**DATA ENTRIES**
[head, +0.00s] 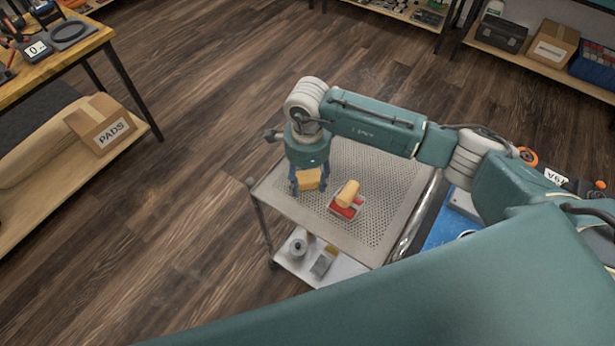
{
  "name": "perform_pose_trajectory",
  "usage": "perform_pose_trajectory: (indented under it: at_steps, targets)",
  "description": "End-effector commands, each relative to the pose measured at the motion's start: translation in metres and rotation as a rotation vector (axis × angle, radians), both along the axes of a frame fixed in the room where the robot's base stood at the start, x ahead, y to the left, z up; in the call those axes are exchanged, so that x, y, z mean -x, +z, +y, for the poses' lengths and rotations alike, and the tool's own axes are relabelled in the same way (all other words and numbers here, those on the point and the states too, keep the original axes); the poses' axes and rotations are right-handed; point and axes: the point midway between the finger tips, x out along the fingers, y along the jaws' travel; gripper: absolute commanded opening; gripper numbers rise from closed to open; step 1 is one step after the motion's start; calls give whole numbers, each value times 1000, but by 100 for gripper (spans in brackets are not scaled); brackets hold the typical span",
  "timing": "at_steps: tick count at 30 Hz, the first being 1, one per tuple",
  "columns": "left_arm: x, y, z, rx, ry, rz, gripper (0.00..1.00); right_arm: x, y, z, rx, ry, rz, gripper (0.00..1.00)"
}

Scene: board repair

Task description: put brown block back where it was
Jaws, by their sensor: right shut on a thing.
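My right gripper (307,186) points down over the left part of a perforated metal cart top (375,170). It is shut on a yellowish-brown block (309,180), held between its fingers. Whether the block touches the cart top or hangs just above it, I cannot tell. To its right, a tan rounded block (348,193) lies tilted on a red and grey item (344,208) on the cart top. My left gripper is not in view.
The cart's lower shelf holds a grey roll (298,246) and a brush-like item (324,262). A blue mat (450,229) lies right of the cart. A workbench (75,50) stands at the far left. The cart top behind the blocks is clear.

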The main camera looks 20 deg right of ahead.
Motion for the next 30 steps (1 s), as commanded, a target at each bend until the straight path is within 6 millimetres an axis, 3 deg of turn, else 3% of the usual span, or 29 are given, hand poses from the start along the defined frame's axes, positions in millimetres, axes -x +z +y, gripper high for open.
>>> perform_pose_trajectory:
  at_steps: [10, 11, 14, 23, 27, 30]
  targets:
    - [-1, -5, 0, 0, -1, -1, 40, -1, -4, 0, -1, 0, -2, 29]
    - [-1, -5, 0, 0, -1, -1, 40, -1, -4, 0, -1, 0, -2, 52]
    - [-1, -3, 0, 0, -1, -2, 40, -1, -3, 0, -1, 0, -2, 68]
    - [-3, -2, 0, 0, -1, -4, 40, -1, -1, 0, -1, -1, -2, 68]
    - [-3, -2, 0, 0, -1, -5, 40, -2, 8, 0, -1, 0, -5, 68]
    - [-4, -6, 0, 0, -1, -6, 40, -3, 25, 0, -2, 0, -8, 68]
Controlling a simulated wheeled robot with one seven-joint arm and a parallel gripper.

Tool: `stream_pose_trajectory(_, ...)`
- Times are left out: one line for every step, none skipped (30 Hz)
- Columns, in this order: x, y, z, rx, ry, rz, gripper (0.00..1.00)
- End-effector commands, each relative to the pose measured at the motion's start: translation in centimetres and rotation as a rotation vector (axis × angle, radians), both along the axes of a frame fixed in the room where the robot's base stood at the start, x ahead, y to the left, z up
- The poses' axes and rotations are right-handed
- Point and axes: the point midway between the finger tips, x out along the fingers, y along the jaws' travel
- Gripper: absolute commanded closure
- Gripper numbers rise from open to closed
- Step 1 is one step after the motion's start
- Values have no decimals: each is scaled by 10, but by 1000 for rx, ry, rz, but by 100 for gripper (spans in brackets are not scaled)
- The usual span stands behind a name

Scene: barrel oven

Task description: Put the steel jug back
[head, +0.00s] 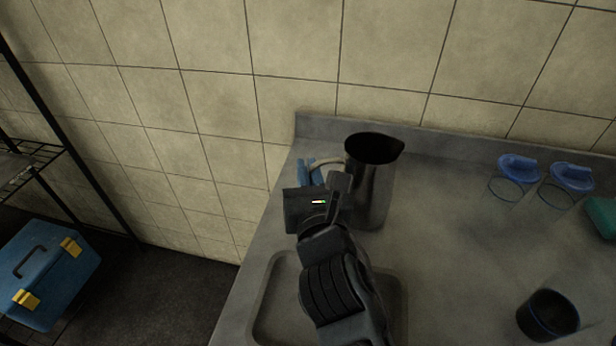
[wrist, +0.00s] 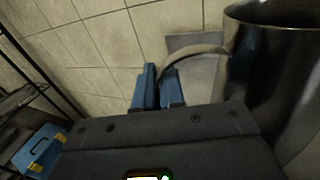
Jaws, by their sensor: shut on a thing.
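The steel jug (head: 374,190) is upright at the back left of the grey counter, by the raised back edge. Its dark open mouth faces up. My gripper (head: 316,172) is at the jug's left side, with its blue fingers shut on the jug's handle. In the wrist view the blue fingertips (wrist: 158,86) close around the curved handle (wrist: 195,52), and the jug's body (wrist: 268,75) fills the right side. My arm hides the front left of the jug's lower part, so I cannot tell for sure whether its base touches the counter.
A sink basin (head: 268,312) is sunk into the counter at the front left. Two clear containers with blue lids (head: 518,170) (head: 572,178), a green item (head: 603,215) and a dark cup (head: 548,315) stand right. A blue toolbox (head: 45,270) is at far left. The counter's middle is clear.

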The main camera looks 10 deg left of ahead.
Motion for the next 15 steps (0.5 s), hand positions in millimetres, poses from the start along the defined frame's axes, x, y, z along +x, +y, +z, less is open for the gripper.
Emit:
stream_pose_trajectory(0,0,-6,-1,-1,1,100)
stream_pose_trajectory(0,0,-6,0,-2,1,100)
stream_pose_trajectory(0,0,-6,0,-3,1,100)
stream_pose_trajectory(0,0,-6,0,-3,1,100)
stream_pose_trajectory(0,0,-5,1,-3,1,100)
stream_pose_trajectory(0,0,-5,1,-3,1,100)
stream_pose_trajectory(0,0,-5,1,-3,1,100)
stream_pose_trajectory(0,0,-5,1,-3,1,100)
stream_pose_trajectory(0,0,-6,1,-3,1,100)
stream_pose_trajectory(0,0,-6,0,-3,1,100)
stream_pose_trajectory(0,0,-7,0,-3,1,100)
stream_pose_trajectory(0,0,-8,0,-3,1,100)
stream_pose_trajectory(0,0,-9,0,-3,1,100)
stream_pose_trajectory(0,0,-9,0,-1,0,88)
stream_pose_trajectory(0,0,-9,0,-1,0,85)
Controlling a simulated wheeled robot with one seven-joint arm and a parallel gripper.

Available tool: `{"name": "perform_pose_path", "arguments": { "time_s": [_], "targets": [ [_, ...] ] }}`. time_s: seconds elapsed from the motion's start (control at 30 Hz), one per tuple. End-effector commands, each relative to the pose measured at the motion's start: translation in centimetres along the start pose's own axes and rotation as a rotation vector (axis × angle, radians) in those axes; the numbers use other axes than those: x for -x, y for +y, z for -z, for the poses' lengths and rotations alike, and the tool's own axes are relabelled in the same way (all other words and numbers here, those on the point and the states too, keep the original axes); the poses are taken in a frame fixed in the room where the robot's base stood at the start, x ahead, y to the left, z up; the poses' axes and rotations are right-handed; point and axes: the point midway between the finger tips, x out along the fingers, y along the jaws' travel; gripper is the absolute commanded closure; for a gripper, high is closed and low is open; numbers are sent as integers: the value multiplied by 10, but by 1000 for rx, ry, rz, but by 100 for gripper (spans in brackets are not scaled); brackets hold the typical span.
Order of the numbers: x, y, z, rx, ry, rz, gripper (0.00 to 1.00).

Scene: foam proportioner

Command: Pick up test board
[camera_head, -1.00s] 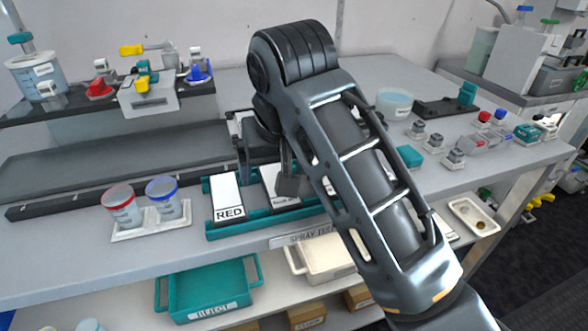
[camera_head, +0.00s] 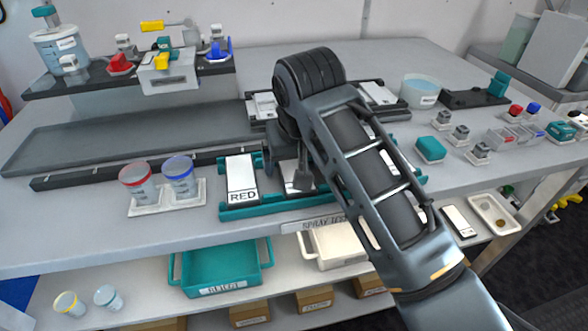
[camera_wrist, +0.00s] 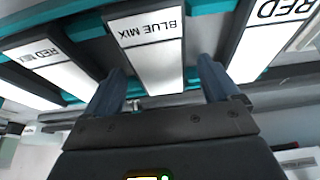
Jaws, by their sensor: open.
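White test boards stand in a teal rack (camera_head: 275,209) at the table's front edge. The board marked RED (camera_head: 241,177) is left of my gripper (camera_head: 300,183) in the head view. In the wrist view, the boards marked BLUE MIX (camera_wrist: 152,62), RED MIX (camera_wrist: 45,68) and RED (camera_wrist: 250,50) show side by side. My gripper (camera_wrist: 158,75) is open. Its two blue-grey fingers point at the BLUE MIX board, one towards each side of it. I cannot tell whether they touch it. My arm hides much of the rack in the head view.
Two cups, one red-rimmed (camera_head: 139,184) and one blue-rimmed (camera_head: 179,178), stand left of the rack. A teal reject tray (camera_head: 222,268) and a white tray (camera_head: 335,248) sit below. Small blocks (camera_head: 430,149) and a blue tub (camera_head: 421,90) stand at the right.

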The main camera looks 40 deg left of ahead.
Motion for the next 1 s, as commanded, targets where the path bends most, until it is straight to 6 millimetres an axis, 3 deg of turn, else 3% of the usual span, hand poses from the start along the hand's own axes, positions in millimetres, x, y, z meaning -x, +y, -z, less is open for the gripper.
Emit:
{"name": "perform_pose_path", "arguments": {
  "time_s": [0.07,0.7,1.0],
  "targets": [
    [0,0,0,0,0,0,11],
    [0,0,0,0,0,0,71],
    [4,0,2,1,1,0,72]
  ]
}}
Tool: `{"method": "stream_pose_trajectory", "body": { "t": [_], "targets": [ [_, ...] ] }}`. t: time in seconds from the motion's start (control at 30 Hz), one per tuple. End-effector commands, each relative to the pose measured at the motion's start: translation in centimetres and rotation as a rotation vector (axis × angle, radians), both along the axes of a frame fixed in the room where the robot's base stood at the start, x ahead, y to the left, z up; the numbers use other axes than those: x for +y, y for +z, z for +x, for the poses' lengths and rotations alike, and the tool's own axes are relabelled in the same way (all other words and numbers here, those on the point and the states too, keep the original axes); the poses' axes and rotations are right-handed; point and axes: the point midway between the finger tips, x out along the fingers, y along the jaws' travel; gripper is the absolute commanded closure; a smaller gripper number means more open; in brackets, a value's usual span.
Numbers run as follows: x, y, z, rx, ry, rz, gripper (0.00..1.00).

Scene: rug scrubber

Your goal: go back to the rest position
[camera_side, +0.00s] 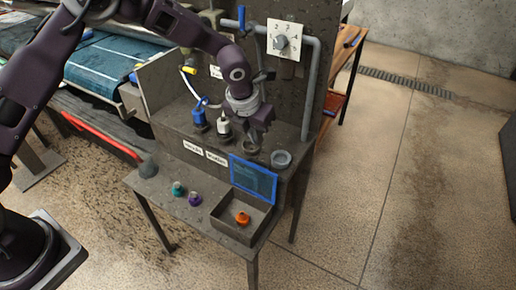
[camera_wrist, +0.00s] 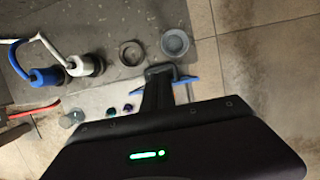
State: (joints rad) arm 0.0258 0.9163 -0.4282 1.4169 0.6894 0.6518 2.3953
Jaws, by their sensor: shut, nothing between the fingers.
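My gripper (camera_side: 260,128) is shut and empty. It hangs over the work stand, above the upper ledge and close to the round holders, apart from them in the picture. In the wrist view my shut fingers (camera_wrist: 160,72) point toward the ledge, and my dark gripper body hides much of the lower part. The dark ring holder (camera_side: 250,146) and the grey cup holder (camera_side: 281,159) sit at the right of the ledge. They also show in the wrist view as a ring (camera_wrist: 131,53) and a cup (camera_wrist: 175,43).
A dial panel (camera_side: 284,41) and grey pipe (camera_side: 312,90) rise behind. Teal (camera_side: 178,188), purple (camera_side: 194,198) and orange (camera_side: 242,218) pieces lie below. Open floor is at right.

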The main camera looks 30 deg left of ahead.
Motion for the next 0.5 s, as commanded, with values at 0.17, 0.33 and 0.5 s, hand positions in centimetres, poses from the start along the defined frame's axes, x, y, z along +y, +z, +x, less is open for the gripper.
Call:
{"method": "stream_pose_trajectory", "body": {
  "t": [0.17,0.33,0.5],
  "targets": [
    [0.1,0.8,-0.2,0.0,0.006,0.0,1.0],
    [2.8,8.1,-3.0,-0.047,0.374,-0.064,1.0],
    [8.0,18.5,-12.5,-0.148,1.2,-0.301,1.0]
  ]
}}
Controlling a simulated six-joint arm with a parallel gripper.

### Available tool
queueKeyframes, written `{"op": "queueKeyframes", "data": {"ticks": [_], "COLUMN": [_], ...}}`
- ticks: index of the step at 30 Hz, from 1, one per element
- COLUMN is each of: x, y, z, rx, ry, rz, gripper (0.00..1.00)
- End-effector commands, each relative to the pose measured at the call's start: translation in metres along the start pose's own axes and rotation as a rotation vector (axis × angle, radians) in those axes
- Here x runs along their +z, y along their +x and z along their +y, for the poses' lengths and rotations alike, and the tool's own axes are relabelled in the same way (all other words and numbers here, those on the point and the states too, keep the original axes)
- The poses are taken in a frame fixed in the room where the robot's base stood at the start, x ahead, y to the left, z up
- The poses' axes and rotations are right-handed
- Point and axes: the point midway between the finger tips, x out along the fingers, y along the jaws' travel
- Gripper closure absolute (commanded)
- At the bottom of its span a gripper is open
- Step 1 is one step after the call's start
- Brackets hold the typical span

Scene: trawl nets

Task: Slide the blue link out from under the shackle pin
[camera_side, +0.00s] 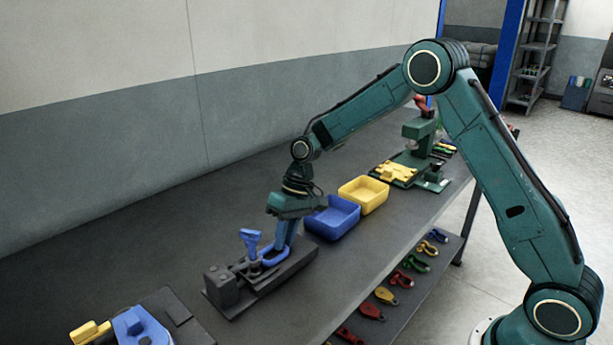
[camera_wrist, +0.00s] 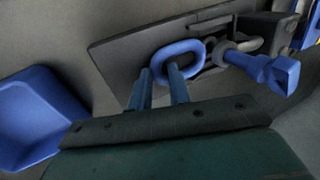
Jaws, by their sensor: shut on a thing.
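The blue link (camera_wrist: 180,46) is an oval ring low over the black fixture (camera_wrist: 125,58). It also shows in the side view (camera_side: 271,262). My gripper (camera_wrist: 160,70) is shut on the link's near end, one finger outside the ring and the other in its opening. In the side view my gripper (camera_side: 280,249) reaches down to the fixture. The shackle pin (camera_wrist: 264,67) has a blue head and stands upright in the side view (camera_side: 250,241). The grey shackle (camera_wrist: 240,44) is beside the link's far end. I cannot tell whether that end is still under the pin.
A blue bin (camera_side: 333,217) and a yellow bin (camera_side: 363,195) stand behind the fixture. A green press-like stand (camera_side: 420,150) is farther back. Another fixture with blue and yellow parts (camera_side: 137,325) is at the front left. Bare bench lies beside the fixture.

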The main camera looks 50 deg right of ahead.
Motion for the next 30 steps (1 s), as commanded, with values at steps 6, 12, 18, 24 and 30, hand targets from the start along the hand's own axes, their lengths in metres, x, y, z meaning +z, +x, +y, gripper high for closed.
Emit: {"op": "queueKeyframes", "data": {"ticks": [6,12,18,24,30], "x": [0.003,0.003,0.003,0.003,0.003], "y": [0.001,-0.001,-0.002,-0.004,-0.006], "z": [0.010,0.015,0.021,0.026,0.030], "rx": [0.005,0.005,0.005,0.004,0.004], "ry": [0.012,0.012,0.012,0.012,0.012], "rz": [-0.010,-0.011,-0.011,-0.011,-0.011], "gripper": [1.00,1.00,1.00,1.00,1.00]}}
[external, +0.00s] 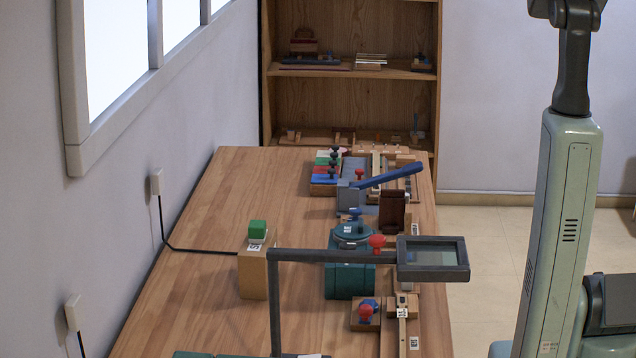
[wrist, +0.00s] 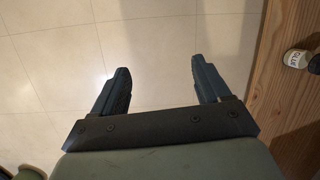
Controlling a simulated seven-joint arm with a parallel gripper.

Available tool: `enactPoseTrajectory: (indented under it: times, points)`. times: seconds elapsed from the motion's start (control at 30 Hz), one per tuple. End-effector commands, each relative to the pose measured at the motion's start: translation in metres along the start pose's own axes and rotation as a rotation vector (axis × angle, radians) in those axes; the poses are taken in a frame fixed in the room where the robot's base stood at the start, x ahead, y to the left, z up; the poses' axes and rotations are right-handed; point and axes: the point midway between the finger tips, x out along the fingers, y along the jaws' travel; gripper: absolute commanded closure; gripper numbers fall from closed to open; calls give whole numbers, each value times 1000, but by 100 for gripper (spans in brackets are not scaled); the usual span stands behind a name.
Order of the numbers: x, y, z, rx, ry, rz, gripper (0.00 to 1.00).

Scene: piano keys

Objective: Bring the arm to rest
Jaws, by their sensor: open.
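My gripper (wrist: 161,88) is open and empty in the wrist view, its two dark fingers apart over the tiled floor. The wooden table's edge shows to the right of the fingers. In the external view my arm rises at the right, off the table's right side, and its end is out of the picture at the top. The piano keys show as a small set of coloured bars (external: 325,172) at the far part of the table, with dark knobs beside or on them.
The wooden table (external: 195,270) has free room on its left. A blue lever (external: 390,175), a green block on a wooden box (external: 253,272), a teal lidded pot (external: 350,236) and a grey post with a framed panel (external: 433,254) stand on it. A shelf (external: 350,105) is behind. Tiled floor (wrist: 150,50) lies below my gripper.

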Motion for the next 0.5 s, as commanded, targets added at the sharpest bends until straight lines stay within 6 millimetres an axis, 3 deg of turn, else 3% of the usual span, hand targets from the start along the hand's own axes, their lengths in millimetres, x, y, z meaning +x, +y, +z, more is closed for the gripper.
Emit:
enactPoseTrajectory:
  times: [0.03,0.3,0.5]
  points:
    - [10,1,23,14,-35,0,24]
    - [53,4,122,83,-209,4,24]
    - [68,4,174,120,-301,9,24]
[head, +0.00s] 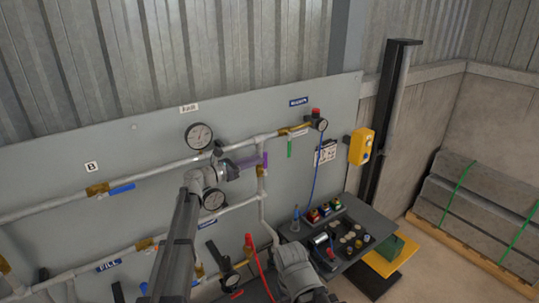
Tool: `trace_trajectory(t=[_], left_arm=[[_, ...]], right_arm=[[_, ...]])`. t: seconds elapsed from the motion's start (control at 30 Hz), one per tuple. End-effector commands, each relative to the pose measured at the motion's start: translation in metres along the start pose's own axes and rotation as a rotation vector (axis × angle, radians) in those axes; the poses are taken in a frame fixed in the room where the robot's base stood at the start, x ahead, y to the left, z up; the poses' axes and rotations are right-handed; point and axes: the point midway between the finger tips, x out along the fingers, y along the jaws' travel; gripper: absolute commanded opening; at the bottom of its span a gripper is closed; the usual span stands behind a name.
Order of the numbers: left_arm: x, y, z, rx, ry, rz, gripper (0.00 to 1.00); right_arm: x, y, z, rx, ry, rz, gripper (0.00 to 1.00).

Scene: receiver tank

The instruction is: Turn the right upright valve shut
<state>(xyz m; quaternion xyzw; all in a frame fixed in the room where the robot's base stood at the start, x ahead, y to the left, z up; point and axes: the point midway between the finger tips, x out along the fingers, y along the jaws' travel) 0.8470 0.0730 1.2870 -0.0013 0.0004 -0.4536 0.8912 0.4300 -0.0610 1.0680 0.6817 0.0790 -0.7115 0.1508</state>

**OBJECTIVE**
Work out the number of lines above that include the string "Task" and write only that number.

**THE ANSWER**
3